Two federal agents interviewed witnesses in Chattanooga and charged Shipp and several rioters with criminal contempt. Before the Supreme Court in Washington, DC, on March 2, 1909, Bonaparte, in a six-hour closing argument, detailed the weakness of evidence against Johnson and strong evidence implicating Shipp and others in Johnson’s murder.
“Only recently have lynchings become so numerous that the whole country was aroused to earnest discussion of mob violence and a remedy for it,” Bonaparte said. “It is indeed useless to seek relief unless the judiciary can punish those who snatch and kill the men it has imprisoned…. If the life of one whom the law has taken into its custom is at the mercy of a mob, the administration of justice becomes a mockery.”
In the only instance in which the U.S. Supreme Court has asserted jurisdiction in a criminal case, the court voted 5-3 to convict six defendants of criminal contempt, with Justice William Moody recusing himself.
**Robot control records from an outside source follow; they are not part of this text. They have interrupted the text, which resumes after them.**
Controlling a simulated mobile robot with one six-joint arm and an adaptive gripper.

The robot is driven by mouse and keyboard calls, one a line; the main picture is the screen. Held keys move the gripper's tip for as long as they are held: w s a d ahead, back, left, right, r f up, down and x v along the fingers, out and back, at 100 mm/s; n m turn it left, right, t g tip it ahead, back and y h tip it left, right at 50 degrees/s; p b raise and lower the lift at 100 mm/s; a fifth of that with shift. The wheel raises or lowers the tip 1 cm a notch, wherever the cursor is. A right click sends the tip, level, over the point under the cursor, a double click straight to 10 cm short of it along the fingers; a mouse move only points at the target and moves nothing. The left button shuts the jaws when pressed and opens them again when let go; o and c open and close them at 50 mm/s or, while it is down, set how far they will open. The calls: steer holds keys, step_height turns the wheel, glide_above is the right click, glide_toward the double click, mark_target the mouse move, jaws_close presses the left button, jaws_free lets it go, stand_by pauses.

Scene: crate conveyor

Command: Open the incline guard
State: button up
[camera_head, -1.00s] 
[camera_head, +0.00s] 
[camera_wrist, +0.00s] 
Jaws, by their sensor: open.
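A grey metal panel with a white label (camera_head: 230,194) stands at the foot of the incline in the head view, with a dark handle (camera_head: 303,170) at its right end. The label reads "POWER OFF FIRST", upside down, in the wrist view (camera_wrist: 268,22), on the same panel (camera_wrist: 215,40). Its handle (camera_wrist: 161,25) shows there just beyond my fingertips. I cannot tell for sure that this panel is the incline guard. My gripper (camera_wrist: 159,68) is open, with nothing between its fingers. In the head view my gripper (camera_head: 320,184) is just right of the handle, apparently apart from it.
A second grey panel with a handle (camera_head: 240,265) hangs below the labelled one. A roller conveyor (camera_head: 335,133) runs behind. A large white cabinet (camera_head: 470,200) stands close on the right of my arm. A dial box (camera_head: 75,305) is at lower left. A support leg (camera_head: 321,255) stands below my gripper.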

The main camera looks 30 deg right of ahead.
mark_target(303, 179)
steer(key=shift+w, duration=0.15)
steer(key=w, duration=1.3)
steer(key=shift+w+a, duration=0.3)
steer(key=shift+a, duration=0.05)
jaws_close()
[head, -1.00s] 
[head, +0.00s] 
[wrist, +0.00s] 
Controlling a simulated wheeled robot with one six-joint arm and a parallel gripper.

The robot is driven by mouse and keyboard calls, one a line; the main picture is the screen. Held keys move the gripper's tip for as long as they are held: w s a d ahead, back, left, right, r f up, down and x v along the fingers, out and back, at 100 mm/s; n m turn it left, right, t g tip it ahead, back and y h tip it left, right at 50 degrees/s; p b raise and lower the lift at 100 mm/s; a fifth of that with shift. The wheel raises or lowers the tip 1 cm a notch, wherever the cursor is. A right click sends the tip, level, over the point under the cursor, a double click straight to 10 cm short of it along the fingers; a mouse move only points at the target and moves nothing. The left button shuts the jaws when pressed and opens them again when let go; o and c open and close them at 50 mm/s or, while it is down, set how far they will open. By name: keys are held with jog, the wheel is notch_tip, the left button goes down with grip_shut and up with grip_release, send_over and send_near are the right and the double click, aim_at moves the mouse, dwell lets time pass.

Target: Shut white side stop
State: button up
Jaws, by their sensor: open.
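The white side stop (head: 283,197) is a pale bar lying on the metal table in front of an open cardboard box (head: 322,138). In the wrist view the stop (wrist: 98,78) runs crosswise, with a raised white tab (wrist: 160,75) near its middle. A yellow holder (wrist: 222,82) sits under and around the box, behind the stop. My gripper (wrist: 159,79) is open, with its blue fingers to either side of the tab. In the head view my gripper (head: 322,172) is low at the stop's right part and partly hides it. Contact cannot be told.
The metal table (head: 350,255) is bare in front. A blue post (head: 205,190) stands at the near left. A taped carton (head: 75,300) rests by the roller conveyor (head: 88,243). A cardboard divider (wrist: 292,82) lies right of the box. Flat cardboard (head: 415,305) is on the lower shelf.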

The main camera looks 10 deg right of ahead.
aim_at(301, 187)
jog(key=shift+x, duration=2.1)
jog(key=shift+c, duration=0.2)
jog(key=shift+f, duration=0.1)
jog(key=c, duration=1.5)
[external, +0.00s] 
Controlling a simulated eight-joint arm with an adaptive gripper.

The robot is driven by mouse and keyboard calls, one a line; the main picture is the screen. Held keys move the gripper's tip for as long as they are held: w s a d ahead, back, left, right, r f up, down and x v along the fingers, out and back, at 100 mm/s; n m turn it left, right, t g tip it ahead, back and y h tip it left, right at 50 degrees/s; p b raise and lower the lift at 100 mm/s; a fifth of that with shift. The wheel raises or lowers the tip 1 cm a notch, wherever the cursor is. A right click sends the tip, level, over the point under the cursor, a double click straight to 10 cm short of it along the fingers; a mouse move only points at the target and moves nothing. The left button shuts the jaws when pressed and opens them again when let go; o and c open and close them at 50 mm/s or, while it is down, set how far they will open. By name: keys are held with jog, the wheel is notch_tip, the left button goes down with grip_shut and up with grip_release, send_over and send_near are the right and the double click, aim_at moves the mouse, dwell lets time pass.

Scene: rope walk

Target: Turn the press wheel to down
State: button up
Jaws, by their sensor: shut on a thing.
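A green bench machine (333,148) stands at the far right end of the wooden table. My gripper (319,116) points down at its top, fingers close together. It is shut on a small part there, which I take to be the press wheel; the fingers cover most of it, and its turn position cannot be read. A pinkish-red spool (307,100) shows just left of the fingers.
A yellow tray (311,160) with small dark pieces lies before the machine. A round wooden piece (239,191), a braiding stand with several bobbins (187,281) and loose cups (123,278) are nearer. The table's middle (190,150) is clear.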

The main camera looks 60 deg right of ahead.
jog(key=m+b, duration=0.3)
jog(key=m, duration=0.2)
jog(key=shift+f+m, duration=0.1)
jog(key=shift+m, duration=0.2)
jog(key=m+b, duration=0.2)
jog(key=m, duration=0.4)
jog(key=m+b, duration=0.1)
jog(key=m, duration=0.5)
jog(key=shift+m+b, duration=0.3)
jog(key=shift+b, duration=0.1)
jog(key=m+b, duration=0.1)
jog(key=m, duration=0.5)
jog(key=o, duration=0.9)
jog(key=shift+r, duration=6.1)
Shipp, sentenced to 90 days in jail, was feted with a parade and a monument in Chattanooga. The others also drew brief sentences. Still, the federal judiciary had taken a stand, puncturing the shield of states’ rights and upholding the rights and protections enumerated in the Bill of Rights and the 14th Amendment right to due process. The ruling, coupled with the 1909 arrival of the National Association for the Advancement of Colored People, began a decades-long fight against mob justice. Bonaparte’s marathon argument bespoke the tenacity Mencken was hailing when he wrote that taking on Bonaparte “would be like attempting to stop a dynamo with a walking stick.”